Sebagai bentuk penelitian State of the Art, penulis mempertimbangkan penelitian oleh Dyah Permata Budi Asri dengan judul Perlindungan Hukum Terhadap Kebudayaan Melalui World Heritage Centre UNESCO yang membahas tentang perlindungan hukum terhadap kebudayaan Indonesia yang dikaji dari perspektif ekspresi budaya tradisional.9 Selain itu juga merujuk pada penelitian oleh Ary Aprianto dengan judul Konvensi Warisan Dunia dan Transnasional Legal Process untuk Melindungi Alam Semesta, disini penelitian tersebut membahas tentang Konvensi Warisan Dunia yang dihubungkan dengan mekanisme konservasi dan perlindungan warisan alam dan budaya.10 Tidak dapat dipungkiri, penulis mendapat hambatan kecil dalam menginventarisir jurnal maupun literatur yang membahas masalah terkait, jumlah literatur yang ada nyatanya lebih sedikit dari yang penulis bayangkan karena pembahasannya yang cukup khusus, namun meskipun begitu tidak mengurangi rasa haus akan pengetahuan penulis untuk membawa rumusan masalah ini.

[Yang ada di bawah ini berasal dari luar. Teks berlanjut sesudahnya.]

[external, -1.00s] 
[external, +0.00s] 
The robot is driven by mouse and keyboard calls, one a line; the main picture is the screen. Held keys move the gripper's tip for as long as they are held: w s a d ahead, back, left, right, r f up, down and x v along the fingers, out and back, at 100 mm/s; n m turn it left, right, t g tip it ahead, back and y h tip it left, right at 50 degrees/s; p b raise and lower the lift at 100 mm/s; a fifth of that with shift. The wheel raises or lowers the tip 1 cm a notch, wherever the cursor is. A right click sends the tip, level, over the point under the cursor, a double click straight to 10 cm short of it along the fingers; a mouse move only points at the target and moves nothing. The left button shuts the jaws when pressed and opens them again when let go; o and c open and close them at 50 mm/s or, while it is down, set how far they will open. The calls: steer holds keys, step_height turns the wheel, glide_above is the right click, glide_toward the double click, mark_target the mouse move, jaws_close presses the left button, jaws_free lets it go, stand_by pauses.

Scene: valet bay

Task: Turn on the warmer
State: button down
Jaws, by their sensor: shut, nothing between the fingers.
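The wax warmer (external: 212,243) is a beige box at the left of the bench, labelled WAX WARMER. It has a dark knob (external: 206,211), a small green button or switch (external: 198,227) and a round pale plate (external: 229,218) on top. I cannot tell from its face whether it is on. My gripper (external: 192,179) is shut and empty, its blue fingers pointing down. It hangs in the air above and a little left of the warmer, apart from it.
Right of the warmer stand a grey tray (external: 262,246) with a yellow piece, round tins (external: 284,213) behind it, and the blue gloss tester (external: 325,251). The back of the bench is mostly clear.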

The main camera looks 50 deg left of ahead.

Terkait dengan kedua penelitian tersebut, penulis memiliki ide untuk memahami proses pendaftaran warisan budaya Indonesia menjadi warisan budaya dunia oleh UNESCO yang terhubung langsung dengan keuntungan atas gelar Warisan Dunia yang didapatkan seperti yang dibahas di jurnal sebelumnya dengan konservasi, perlindungan, dan juga pelestarian budaya untuk generasi berikutnya. Penulis berharap penelitian ini mampu dijadikan bahan acuan bagi siapapun untuk memahami bagaimana UNESCO menganugerahi Warisan Dunia atas warisan budaya Indonesia yang pastinya membawa juga segala keuntungan yang bisa dirasakan. Penulis percaya bahwa warisan budaya dan alam kitalah yang akan menjadi identitas negara kita yang akan diturunkan turun-temurun.

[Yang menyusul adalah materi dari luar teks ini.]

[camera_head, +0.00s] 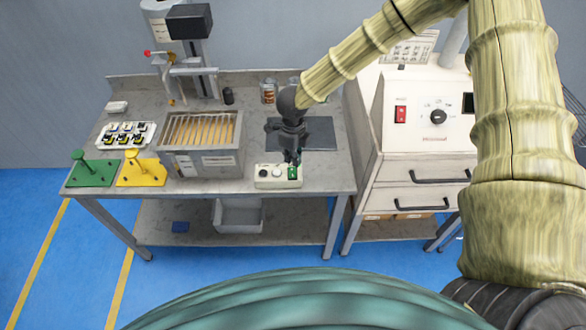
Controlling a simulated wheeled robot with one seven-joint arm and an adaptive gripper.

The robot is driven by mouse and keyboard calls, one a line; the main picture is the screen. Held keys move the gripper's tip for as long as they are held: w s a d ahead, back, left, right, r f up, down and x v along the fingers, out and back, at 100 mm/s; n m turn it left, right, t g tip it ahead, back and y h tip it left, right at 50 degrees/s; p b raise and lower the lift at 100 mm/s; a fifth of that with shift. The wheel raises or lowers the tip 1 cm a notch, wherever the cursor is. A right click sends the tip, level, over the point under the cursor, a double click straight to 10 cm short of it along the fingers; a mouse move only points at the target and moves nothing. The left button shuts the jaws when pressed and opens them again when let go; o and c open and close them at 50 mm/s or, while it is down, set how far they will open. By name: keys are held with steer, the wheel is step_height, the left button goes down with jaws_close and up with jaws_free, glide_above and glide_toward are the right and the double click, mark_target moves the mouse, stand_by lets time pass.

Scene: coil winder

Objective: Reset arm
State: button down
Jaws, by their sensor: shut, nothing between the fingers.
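My gripper (292,158) is dark and points down above the grey workbench (325,178). Its fingers are shut and hold nothing. The fingertips are at or just above the right end of a small white control box (266,183). The box carries a dark knob, a pale round part and a green part (293,173) at its right end. I cannot tell whether the fingertips touch the green part. My yellowish arm comes in from the upper right and bends down to the gripper.
A grey box with orange-brown slats (203,167) stands left of the control box. Green (92,173) and yellow (142,171) stands are at the bench's left front. A dark mat (318,135) lies behind my gripper. A white machine (428,125) stands right. Blue floor in front is mostly clear.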

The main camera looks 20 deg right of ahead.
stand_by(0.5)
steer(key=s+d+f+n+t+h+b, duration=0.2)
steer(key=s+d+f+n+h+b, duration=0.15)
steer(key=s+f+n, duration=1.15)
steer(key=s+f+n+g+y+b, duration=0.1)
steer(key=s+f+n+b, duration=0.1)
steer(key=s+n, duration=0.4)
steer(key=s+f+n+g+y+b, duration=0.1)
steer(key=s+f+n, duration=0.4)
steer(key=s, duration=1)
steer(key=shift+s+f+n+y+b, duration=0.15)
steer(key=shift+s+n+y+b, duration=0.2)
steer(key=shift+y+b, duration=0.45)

  • 1.2    Rumusan Masalah

  • 1    Bagaimana proses pendaftaran warisan budaya dan alam Indonesia menjadi Warisan Dunia oleh UNESCO?

  • 2    Apa manfaat yang diperoleh dari gelar “Warisan Dunia” yang dimiliki oleh suatu warisan budaya dan alam?

  • 1.3    Tujuan Penulisan

Landasan yang menjadi titik utama penelitian ini yaitu untuk mencari tahu bagaimana proses pendaftaran warisan budaya dan alam Indonesia sebagai Warisan Dunia melalui sertifikasi UNESCO, serta menyelisik keuntungan yang didapatkan dengan gelar ‘Warisan Dunia’. Sehingga penelitian ini dilakukan dengan membaca literasi, menyelisik peraturan-peraturan, serta meneliti jurnal ilmiah yang berhubungan terhadap isu Warisan Dunia oleh UNESCO. Dalam jurnal penelitian ini menekankan pada aspek prosedural dan kualifikasi dari gelar ‘Warisan Dunia’ dan dilanjuti dengan penjabaran terperinci terkait keuntungan-keuntungan yang bisa didapatkan warisan budaya dan alam Indonesia yang sudah memiliki gelar tersebut.

  • II.    Metode Penelitian

Dalam meyelisik isi dari penelitian ini, pastinya harus ada metode penelitian yang bertujuan sebagai fundamental penggalian informasi dalam membahas jurnal ilmiah tersebut. Berlandaskan hal tersebut, metode penulisan yang tepat untuk mengawal jurnal ini yakni metode penelitian normatif. Penelitian normatif adalah suatu penggalian fakta berdasarkan hukum dan peraturan yang ada dengan menggunakan data primer dan sekunder yang didapatkan di literatur seperti peraturan, buku, jurnal, dan bahan literasi lainnya.11 Peraturan yang digunakan sebagai bahan pokok hukum primer yaitu Konvensi tentang Perlindungan Warisan Budaya dan Alam Dunia dan Pedoman Operasional Pelaksanaan Konvensi Warisan Dunia. Sedangkan bahan pokok hukum sekunder yaitu beberapa karya ilmiah dan artikel instansi yang memiliki korelasi terhadap rumusan masalah.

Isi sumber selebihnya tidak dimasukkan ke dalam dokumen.